* DIRECTIONS: Return every entry exactly as written.

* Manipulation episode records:
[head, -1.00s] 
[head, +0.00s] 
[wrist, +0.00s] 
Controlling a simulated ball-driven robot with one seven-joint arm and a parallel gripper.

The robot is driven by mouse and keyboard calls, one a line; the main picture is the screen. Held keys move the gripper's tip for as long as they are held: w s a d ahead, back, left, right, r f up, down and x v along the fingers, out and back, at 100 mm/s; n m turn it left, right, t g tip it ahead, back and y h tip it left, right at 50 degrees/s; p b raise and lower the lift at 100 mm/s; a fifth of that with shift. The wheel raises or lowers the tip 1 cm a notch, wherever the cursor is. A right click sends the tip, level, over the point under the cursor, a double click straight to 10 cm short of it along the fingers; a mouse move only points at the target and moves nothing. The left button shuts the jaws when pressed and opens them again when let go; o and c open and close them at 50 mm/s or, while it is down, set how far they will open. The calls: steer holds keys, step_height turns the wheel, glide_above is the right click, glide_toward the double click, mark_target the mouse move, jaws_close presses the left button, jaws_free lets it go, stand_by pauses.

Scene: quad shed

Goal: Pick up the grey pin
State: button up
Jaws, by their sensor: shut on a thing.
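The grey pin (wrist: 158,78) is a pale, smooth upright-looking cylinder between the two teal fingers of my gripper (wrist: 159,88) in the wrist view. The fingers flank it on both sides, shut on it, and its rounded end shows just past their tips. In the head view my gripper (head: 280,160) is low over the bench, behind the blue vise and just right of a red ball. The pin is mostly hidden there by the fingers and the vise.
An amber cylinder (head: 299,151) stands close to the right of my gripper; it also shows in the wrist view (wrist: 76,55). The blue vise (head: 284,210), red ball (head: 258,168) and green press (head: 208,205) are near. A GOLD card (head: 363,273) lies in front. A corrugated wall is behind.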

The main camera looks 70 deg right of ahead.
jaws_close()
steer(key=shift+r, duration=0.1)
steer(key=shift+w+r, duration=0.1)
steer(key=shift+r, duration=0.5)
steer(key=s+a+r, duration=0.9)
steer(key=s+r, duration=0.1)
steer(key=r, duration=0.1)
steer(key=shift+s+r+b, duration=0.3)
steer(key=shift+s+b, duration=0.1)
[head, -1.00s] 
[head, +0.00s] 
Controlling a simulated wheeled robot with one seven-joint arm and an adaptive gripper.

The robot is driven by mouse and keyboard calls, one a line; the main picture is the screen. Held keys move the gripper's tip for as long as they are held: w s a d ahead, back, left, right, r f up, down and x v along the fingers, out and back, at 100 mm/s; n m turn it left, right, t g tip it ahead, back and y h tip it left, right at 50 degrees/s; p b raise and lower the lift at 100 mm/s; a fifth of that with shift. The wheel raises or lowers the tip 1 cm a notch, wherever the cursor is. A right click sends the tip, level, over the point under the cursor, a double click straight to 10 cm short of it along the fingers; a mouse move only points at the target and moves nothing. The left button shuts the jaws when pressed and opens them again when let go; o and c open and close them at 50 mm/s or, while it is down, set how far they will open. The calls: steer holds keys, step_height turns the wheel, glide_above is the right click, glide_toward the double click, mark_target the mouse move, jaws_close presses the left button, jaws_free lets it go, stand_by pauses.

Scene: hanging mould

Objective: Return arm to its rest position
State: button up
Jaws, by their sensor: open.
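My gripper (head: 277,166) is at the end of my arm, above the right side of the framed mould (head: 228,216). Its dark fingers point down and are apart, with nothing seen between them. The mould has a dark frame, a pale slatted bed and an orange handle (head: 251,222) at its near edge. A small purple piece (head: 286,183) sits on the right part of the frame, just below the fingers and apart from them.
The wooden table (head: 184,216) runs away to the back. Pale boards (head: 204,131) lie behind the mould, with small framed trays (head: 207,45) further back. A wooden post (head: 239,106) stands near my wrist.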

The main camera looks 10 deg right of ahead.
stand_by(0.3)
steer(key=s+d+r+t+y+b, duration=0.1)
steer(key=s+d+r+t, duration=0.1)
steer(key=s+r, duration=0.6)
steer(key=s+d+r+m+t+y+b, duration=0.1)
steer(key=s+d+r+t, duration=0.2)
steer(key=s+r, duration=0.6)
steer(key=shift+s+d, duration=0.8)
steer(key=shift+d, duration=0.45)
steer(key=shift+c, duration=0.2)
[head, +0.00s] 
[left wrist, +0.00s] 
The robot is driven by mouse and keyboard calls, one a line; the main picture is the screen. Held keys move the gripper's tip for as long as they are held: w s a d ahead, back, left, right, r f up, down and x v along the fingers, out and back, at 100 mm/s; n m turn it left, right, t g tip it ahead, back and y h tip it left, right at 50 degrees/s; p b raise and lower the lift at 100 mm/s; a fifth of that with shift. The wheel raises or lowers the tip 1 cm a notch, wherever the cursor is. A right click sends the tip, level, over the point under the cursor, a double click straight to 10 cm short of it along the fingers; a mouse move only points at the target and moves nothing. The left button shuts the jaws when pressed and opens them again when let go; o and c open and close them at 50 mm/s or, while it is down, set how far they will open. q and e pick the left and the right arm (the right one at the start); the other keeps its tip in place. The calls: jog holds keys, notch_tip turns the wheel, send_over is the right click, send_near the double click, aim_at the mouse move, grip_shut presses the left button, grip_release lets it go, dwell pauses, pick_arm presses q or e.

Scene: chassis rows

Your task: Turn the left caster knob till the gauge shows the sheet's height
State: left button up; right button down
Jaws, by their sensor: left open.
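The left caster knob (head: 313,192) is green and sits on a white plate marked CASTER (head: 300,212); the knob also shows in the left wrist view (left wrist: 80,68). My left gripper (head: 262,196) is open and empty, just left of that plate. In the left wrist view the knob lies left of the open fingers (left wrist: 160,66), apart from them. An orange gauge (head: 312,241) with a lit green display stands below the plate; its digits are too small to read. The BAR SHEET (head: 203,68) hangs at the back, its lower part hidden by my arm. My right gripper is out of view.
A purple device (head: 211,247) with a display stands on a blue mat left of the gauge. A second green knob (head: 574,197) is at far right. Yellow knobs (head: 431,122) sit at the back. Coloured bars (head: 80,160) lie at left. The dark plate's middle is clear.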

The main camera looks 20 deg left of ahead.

* RESPONSE BELOW:
[head, -1.00s] 
[head, +0.00s] 
[wrist, +0.00s] 
Controlling a simulated ball-driven robot with one seven-joint arm and a parallel gripper.

The robot is driven by mouse and keyboard calls, one a line; the main picture is the screen. Held keys move the gripper's tip for as long as they are held: w s a d ahead, back, left, right, r f up, down and x v along the fingers, out and back, at 100 mm/s; n m turn it left, right, t g tip it ahead, back and y h tip it left, right at 50 degrees/s; p b raise and lower the lift at 100 mm/s; a fifth of that with shift. The wheel raises or lowers the tip 1 cm a notch, wherever the cursor is. A right click sends the tip, level, over the point under the cursor, a double click straight to 10 cm short of it along the fingers; a mouse move only points at the target and moves nothing. The left button shuts the jaws when pressed and opens them again when let go; o and c open and close them at 50 mm/s or, while it is down, set how far they will open. The calls: steer holds keys, step_height turns the wheel, glide_above is the right click, glide_toward the double click, mark_target the mouse move, jaws_close presses the left button, jaws_free lets it go, stand_by pauses.

Scene: quad shed

Goal: Pick up the grey pin
State: button up
Jaws, by their sensor: shut on a thing.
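The grey pin (wrist: 158,78) is a pale, smooth upright-looking cylinder between the two teal fingers of my gripper (wrist: 159,88) in the wrist view. The fingers flank it on both sides, shut on it, and its rounded end shows just past their tips. In the head view my gripper (head: 280,160) is low over the bench, behind the blue vise and just right of a red ball. The pin is mostly hidden there by the fingers and the vise.
An amber cylinder (head: 299,151) stands close to the right of my gripper; it also shows in the wrist view (wrist: 76,55). The blue vise (head: 284,210), red ball (head: 258,168) and green press (head: 208,205) are near. A GOLD card (head: 363,273) lies in front. A corrugated wall is behind.

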The main camera looks 70 deg right of ahead.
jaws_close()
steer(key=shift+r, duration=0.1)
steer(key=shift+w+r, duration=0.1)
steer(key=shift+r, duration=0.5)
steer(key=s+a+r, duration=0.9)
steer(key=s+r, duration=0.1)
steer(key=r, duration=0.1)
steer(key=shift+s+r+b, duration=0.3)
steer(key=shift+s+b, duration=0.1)
[head, -1.00s] 
[head, +0.00s] 
Controlling a simulated wheeled robot with one seven-joint arm and an adaptive gripper.

The robot is driven by mouse and keyboard calls, one a line; the main picture is the screen. Held keys move the gripper's tip for as long as they are held: w s a d ahead, back, left, right, r f up, down and x v along the fingers, out and back, at 100 mm/s; n m turn it left, right, t g tip it ahead, back and y h tip it left, right at 50 degrees/s; p b raise and lower the lift at 100 mm/s; a fifth of that with shift. The wheel raises or lowers the tip 1 cm a notch, wherever the cursor is. A right click sends the tip, level, over the point under the cursor, a double click straight to 10 cm short of it along the fingers; a mouse move only points at the target and moves nothing. The left button shuts the jaws when pressed and opens them again when let go; o and c open and close them at 50 mm/s or, while it is down, set how far they will open. The calls: steer holds keys, step_height turns the wheel, glide_above is the right click, glide_toward the double click, mark_target the mouse move, jaws_close presses the left button, jaws_free lets it go, stand_by pauses.

Scene: hanging mould

Objective: Return arm to its rest position
State: button up
Jaws, by their sensor: open.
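My gripper (head: 277,166) is at the end of my arm, above the right side of the framed mould (head: 228,216). Its dark fingers point down and are apart, with nothing seen between them. The mould has a dark frame, a pale slatted bed and an orange handle (head: 251,222) at its near edge. A small purple piece (head: 286,183) sits on the right part of the frame, just below the fingers and apart from them.
The wooden table (head: 184,216) runs away to the back. Pale boards (head: 204,131) lie behind the mould, with small framed trays (head: 207,45) further back. A wooden post (head: 239,106) stands near my wrist.

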The main camera looks 10 deg right of ahead.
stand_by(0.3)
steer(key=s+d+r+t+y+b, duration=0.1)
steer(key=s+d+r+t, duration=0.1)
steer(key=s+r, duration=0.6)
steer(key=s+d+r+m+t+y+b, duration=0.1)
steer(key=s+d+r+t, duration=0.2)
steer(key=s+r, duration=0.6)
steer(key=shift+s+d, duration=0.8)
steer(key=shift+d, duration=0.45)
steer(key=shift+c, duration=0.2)
[head, +0.00s] 
[left wrist, +0.00s] 
The robot is driven by mouse and keyboard calls, one a line; the main picture is the screen. Held keys move the gripper's tip for as long as they are held: w s a d ahead, back, left, right, r f up, down and x v along the fingers, out and back, at 100 mm/s; n m turn it left, right, t g tip it ahead, back and y h tip it left, right at 50 degrees/s; p b raise and lower the lift at 100 mm/s; a fifth of that with shift. The wheel raises or lowers the tip 1 cm a notch, wherever the cursor is. A right click sends the tip, level, over the point under the cursor, a double click straight to 10 cm short of it along the fingers; a mouse move only points at the target and moves nothing. The left button shuts the jaws when pressed and opens them again when let go; o and c open and close them at 50 mm/s or, while it is down, set how far they will open. q and e pick the left and the right arm (the right one at the start); the other keeps its tip in place. The calls: jog holds keys, notch_tip turns the wheel, send_over is the right click, send_near the double click, aim_at the mouse move, grip_shut presses the left button, grip_release lets it go, dwell pauses, pick_arm presses q or e.

Scene: chassis rows

Your task: Turn the left caster knob till the gauge shows the sheet's height
State: left button up; right button down
Jaws, by their sensor: left open.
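The left caster knob (head: 313,192) is green and sits on a white plate marked CASTER (head: 300,212); the knob also shows in the left wrist view (left wrist: 80,68). My left gripper (head: 262,196) is open and empty, just left of that plate. In the left wrist view the knob lies left of the open fingers (left wrist: 160,66), apart from them. An orange gauge (head: 312,241) with a lit green display stands below the plate; its digits are too small to read. The BAR SHEET (head: 203,68) hangs at the back, its lower part hidden by my arm. My right gripper is out of view.
A purple device (head: 211,247) with a display stands on a blue mat left of the gauge. A second green knob (head: 574,197) is at far right. Yellow knobs (head: 431,122) sit at the back. Coloured bars (head: 80,160) lie at left. The dark plate's middle is clear.

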The main camera looks 20 deg left of ahead.

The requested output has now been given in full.